Equivalence of the pearly tree immersed Lagrangian Floer theory and the Hamiltonian immersed Lagrangian Floer theory
Zuyi Zhang
TL;DR
This work resolves an equivalence between immersed Lagrangian Floer theory formulated via pearly-tree discs and the Hamiltonian-perturbed immersed Floer theory in Weinstein neighborhoods. By extending the Alston–Bao framework to obstructed chain complexes, the authors show a canonical identification between the pearly-tree chain complex $ (\mathrm{CF}^P(L),\partial^P) $ defined by a Morse function on an immersion and the Hamiltonian chain complex $ (\mathrm{CF}^H(L,L_{\phi_\epsilon}),\partial^H) $ induced by a small local Hamiltonian flow, in both directions.
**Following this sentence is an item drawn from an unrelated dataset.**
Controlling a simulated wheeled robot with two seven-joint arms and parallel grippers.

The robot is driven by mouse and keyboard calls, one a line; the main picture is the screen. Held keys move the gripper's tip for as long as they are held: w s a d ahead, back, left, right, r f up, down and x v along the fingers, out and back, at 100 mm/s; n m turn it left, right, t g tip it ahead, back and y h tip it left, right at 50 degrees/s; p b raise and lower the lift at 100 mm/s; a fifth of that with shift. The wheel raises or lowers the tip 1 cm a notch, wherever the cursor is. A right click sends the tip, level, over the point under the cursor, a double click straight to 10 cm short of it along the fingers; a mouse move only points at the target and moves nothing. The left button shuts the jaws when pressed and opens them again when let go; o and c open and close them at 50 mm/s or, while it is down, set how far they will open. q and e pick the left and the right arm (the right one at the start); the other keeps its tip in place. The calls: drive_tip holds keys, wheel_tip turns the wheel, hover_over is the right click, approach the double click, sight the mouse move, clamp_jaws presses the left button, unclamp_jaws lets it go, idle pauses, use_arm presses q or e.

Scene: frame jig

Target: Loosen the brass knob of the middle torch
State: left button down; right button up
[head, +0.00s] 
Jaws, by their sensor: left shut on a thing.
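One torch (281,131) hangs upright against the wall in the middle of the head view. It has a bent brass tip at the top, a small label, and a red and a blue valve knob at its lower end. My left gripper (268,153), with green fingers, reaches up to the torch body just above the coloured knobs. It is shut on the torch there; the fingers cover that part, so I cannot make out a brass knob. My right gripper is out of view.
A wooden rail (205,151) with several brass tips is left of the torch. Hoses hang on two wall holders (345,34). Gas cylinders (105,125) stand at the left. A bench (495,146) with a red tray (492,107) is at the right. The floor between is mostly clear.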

The proof leverages a detailed analysis of $J$-holomorphic discs, a four-type classification of pearly-tree discs, and a key intermediate Hamiltonian $H_1$ to transport generators and boundary data across the two models, supported by a transversality/regularity framework and a Sard–Smale argument for families of Lagrangian immersions. The results unify two perspectives on immersed Lagrangian Floer theory, enabling computations via either pearly-trees or local Hamiltonian flows, with implications for the structure of the Fukaya category and potential mirror-symmetry applications.
Abstract
The goal of this paper is to prove an equivalence relation between the immersed Lagrangian Floer theory, defined using pearly tree discs, and local Hamiltonian flows, i.e., Hamiltonian flows performed in the Weinstein tubular neighborhood. This is a generalization of Alston-Bao's work.